▶ **Given records**:
##########
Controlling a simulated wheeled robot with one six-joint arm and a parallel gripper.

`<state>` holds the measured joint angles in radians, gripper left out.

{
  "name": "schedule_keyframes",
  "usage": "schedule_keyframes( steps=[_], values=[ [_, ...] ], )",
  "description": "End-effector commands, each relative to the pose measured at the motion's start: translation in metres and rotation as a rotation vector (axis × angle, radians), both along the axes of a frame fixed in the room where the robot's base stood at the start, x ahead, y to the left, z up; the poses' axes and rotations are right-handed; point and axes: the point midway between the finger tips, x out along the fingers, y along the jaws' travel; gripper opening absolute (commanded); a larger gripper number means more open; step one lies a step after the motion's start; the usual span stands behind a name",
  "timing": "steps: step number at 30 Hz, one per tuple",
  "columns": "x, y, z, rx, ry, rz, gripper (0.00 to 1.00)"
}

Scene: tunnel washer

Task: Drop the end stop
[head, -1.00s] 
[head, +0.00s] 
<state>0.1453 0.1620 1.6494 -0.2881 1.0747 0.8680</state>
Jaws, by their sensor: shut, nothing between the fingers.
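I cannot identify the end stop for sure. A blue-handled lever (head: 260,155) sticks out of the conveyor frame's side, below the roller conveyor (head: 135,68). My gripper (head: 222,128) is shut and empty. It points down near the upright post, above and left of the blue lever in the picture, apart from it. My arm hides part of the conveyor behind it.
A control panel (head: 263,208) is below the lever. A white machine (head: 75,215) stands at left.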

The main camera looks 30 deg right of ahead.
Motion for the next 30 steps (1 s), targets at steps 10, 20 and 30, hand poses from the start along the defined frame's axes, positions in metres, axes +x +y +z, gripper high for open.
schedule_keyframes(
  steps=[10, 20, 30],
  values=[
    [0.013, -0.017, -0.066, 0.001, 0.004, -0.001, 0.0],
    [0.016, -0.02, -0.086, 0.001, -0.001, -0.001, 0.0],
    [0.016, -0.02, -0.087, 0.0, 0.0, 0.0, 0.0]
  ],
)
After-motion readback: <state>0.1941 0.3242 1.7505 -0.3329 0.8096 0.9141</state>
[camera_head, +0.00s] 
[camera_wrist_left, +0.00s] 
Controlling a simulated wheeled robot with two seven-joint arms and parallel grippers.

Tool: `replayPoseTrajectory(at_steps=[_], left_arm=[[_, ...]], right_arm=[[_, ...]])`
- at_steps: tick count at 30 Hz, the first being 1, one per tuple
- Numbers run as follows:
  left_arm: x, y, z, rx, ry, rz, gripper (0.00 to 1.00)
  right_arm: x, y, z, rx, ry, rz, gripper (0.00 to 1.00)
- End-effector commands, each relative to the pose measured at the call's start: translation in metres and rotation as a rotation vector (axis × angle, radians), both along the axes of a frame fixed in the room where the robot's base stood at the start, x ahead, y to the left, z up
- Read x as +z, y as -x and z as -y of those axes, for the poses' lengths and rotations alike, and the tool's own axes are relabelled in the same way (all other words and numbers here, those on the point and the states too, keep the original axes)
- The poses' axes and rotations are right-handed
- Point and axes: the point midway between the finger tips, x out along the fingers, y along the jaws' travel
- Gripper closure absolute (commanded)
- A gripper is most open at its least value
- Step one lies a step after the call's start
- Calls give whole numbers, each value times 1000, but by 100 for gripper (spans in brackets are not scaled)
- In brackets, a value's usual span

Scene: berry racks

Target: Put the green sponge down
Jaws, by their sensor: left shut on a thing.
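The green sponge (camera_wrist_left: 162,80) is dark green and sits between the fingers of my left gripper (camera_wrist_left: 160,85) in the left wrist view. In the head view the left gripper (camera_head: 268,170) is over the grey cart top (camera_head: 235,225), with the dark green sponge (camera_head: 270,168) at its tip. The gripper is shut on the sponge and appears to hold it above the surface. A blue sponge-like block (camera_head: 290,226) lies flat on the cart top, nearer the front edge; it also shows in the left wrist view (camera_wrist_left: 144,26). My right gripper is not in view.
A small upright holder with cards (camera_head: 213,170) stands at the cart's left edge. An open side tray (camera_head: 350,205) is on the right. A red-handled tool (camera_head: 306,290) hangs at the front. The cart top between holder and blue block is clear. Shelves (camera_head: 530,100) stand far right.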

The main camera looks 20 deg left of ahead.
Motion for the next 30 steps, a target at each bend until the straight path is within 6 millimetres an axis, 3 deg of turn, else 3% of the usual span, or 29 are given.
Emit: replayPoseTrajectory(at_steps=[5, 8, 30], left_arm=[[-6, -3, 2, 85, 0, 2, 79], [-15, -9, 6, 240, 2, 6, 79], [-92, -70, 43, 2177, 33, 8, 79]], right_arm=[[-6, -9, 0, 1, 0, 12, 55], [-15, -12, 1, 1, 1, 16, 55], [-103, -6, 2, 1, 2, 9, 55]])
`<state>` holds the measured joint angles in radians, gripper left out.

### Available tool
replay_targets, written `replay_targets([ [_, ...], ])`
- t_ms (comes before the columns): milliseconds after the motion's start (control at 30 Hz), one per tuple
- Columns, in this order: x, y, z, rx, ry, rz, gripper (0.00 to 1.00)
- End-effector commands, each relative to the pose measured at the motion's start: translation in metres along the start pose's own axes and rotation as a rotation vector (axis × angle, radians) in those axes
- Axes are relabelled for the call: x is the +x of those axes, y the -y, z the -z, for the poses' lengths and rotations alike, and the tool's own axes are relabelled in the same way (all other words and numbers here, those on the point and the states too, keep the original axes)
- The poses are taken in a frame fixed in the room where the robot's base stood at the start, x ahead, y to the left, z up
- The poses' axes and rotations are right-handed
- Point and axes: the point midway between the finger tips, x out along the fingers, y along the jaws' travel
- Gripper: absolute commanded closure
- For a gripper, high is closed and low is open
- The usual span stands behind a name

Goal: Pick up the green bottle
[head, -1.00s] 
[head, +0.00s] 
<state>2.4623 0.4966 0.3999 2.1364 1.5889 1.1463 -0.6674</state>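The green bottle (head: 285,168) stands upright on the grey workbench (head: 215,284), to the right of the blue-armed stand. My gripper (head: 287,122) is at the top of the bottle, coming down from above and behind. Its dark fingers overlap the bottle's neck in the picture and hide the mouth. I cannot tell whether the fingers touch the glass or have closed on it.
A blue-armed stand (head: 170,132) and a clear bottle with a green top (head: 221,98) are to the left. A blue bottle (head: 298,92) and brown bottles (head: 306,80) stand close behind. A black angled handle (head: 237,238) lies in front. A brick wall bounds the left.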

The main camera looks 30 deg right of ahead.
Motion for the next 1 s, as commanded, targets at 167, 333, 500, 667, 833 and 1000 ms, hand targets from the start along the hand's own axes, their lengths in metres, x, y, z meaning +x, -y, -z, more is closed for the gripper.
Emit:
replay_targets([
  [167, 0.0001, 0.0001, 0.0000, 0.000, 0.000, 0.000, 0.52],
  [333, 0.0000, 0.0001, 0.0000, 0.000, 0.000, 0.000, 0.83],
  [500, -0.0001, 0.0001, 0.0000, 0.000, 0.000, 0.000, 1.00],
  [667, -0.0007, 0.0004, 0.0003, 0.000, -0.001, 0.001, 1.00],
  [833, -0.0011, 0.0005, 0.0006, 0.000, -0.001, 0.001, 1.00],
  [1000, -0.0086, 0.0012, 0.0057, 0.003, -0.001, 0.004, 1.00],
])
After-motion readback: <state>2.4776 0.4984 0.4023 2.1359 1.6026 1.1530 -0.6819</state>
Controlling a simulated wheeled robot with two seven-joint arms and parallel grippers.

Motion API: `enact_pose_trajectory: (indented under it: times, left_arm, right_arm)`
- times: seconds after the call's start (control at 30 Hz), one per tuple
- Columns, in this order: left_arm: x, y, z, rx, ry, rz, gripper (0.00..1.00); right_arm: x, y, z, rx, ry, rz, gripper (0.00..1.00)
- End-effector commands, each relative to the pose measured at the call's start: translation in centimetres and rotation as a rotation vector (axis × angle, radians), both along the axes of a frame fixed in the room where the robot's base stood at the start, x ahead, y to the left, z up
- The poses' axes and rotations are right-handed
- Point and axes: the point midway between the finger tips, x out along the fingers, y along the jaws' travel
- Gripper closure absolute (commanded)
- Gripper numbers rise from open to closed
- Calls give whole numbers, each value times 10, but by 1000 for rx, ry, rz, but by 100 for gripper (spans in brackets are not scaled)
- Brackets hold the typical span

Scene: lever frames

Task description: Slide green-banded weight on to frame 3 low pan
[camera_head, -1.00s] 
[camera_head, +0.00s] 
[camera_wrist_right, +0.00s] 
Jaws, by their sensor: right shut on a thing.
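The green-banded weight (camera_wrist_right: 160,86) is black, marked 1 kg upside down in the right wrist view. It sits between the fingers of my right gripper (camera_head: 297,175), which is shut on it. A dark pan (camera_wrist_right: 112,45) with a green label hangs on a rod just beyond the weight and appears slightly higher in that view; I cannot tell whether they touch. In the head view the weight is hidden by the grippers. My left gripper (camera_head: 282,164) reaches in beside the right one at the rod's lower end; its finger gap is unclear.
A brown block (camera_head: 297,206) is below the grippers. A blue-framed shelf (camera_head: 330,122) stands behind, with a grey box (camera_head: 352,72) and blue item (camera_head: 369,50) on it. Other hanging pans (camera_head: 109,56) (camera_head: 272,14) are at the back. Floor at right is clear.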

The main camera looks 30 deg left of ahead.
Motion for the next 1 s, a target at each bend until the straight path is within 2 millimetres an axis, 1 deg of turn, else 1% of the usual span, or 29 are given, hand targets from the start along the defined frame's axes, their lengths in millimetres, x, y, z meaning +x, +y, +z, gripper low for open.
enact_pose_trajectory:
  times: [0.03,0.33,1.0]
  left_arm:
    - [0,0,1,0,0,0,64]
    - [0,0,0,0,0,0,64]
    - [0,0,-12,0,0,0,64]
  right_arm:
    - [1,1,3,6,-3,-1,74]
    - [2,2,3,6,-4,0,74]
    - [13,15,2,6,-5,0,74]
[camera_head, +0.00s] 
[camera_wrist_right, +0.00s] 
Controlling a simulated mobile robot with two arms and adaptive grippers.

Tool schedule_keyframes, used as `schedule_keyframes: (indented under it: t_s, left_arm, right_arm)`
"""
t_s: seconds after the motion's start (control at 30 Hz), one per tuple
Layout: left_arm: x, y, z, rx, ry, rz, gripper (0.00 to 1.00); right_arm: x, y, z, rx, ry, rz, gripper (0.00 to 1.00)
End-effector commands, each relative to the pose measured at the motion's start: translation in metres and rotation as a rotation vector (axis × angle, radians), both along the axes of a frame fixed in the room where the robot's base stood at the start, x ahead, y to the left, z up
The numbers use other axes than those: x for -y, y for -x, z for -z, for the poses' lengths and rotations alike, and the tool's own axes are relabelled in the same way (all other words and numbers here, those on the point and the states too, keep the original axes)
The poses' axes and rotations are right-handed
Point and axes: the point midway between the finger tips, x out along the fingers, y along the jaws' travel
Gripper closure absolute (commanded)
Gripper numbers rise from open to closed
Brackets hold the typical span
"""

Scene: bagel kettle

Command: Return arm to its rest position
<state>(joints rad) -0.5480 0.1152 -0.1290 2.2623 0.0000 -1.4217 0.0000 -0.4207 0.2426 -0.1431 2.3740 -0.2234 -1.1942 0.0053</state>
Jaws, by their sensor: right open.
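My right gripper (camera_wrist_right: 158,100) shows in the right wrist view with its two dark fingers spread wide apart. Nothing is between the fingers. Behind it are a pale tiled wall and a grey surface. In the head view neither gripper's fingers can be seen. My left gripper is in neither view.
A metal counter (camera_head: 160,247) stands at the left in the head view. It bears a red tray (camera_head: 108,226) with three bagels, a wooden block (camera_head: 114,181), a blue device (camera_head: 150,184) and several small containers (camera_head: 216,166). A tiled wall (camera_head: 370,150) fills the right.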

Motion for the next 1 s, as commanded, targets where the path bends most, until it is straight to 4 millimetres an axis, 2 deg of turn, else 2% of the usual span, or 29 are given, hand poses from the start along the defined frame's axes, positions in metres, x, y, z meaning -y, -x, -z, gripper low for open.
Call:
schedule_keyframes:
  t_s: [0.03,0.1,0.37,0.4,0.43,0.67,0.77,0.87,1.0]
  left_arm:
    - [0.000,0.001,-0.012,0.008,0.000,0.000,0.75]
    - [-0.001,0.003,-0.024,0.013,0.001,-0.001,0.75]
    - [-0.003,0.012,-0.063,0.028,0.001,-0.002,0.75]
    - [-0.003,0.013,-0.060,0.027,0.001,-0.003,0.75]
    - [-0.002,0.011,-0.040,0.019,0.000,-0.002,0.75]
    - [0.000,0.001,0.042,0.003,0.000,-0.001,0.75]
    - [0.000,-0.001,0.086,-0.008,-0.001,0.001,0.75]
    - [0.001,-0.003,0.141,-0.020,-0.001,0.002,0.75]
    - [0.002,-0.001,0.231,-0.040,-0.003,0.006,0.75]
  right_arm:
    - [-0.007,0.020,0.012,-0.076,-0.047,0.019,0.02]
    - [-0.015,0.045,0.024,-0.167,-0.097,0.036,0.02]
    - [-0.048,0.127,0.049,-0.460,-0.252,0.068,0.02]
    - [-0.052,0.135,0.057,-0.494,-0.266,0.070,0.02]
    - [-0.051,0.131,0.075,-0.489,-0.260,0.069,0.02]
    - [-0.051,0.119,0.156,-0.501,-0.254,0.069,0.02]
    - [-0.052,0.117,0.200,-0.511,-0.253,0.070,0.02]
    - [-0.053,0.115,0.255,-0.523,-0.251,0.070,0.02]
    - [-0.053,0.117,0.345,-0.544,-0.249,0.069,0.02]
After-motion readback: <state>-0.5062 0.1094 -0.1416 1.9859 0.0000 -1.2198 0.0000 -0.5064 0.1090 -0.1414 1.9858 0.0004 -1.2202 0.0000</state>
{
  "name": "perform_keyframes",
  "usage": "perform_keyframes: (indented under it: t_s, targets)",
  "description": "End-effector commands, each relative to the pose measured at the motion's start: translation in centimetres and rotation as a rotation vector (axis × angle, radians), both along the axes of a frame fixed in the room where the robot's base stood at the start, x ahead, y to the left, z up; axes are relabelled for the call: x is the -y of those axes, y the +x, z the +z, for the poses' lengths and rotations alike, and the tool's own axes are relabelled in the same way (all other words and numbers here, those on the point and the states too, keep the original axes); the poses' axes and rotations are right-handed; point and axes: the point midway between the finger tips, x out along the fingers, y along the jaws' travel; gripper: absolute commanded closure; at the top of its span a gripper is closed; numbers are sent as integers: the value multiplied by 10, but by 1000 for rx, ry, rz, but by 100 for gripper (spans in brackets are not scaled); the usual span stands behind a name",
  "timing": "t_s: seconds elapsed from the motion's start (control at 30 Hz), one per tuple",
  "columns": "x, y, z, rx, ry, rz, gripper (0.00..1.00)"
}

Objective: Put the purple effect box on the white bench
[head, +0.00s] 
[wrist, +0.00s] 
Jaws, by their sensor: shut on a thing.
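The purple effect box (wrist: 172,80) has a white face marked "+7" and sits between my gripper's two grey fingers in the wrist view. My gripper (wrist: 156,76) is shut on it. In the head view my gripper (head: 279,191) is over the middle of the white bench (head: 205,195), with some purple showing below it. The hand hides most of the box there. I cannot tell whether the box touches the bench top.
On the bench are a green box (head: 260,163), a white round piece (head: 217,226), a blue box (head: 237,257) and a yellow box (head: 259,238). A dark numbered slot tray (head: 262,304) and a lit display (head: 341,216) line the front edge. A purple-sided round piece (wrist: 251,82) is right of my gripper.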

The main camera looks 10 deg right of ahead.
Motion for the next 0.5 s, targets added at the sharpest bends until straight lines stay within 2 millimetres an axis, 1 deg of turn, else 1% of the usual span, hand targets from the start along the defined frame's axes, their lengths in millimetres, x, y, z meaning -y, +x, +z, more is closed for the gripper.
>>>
##########
▶ **Given exercise**: Repeat the entries above verbatim, but only from the line that has "in those axes" down to the line that has "- The poses are", inclusive.

▶ **Reply**:
- End-effector commands, each relative to the pose measured at the motion's start: translation in metres along the start pose's own axes and rotation as a rotation vector (axis × angle, radians) in those axes
- Axes are relabelled for the call: x is the +x of those axes, y the -y, z the -z, for the poses' lengths and rotations alike, and the tool's own axes are relabelled in the same way (all other words and numbers here, those on the point and the states too, keep the original axes)
- The poses are taken in a frame fixed in the room where the robot's base stood at the start, x ahead, y to the left, z up

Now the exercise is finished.